On a side note, with AI and automation becoming more everyday, what do we do as a society that gives us purpose and joy?
The projects I find most hopeful are those creating structured opportunities to practise these skills:
Community kitchens where cooking and eating together become frameworks for conversation
Repair cafés where knowledge transfers through demonstration rather than YouTube tutorials
Intergenerational skill-sharing where technology expertise flows upstream while craft knowledge flows downstream
These spaces provide low-stakes environments to rebuild physical interaction muscles without explicitly framing themselves as remedial. The activity provides the structure; the human connection happens alongside it.
The Future Is Physical
I believe the next frontier in human experience isn't more immersive virtual reality or faster digital connections. It's the thoughtful reintegration of our digital and physical lives in environments designed for human flourishing.

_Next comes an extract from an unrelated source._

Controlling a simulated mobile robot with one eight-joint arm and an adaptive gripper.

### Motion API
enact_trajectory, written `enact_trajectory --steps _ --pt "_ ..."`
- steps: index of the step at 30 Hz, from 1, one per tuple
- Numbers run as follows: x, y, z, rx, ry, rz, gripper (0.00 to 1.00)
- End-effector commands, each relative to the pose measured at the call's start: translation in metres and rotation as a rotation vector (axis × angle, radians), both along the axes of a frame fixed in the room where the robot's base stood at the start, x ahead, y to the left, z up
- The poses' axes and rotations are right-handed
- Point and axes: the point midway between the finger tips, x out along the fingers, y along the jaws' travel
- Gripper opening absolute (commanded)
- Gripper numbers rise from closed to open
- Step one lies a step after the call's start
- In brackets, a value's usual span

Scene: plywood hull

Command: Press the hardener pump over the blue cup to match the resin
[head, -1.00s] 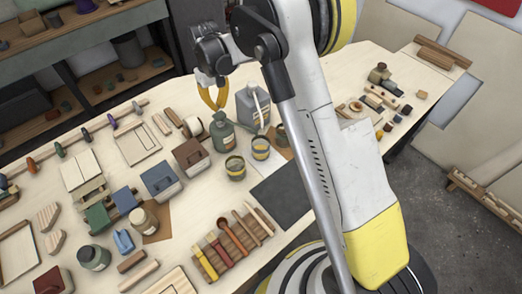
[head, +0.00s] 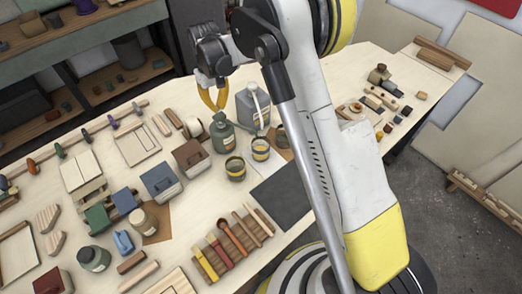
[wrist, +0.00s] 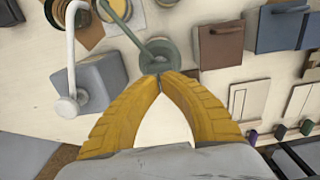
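The green bottle with a pump head (head: 222,132) stands upright on the bench. I take it as the hardener; no label is readable. In the wrist view its pump (wrist: 158,50) has a spout reaching toward a yellow-banded cup (wrist: 122,12). The grey jug (head: 252,105) with a white pump stands behind and right of it. Two dark, yellow-banded cups stand in front, a left one (head: 235,170) and a right one (head: 261,150); I cannot tell which is blue. My gripper (head: 214,107) has its yellow fingertips together, empty, close to the green pump; contact cannot be told.
A brown box (head: 191,158) and a blue box (head: 161,181) stand left of the bottle. A dark mat (head: 283,197) lies at the front edge. Brushes lie on a slatted wooden rack (head: 234,247). My arm hides part of the bench on the right.

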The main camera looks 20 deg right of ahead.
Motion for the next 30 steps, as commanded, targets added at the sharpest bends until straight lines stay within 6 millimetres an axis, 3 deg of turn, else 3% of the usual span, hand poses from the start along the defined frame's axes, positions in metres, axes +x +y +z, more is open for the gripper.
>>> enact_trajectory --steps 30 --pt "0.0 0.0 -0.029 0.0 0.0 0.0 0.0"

This isn't about rejecting technology. It's about recalibrating its role in our lives. Using it to enhance physical experiences rather than replacing them.
The spaces where we'll rediscover our humanity will likely be modest. Imperfect. Limited in scope. A barbershop where phones stay in pockets. A community garden where knowledge transfers through touch and demonstration. A listening room where strangers appreciate music in collective silence.
Each represents a small but vital reclamation of what makes us human. Our need for texture, surprise, unplanned encounters. For conversations that can wander rather than optimise for engagement.
This is the road map back to ourselves. Back to being human, together, in physical space building something real.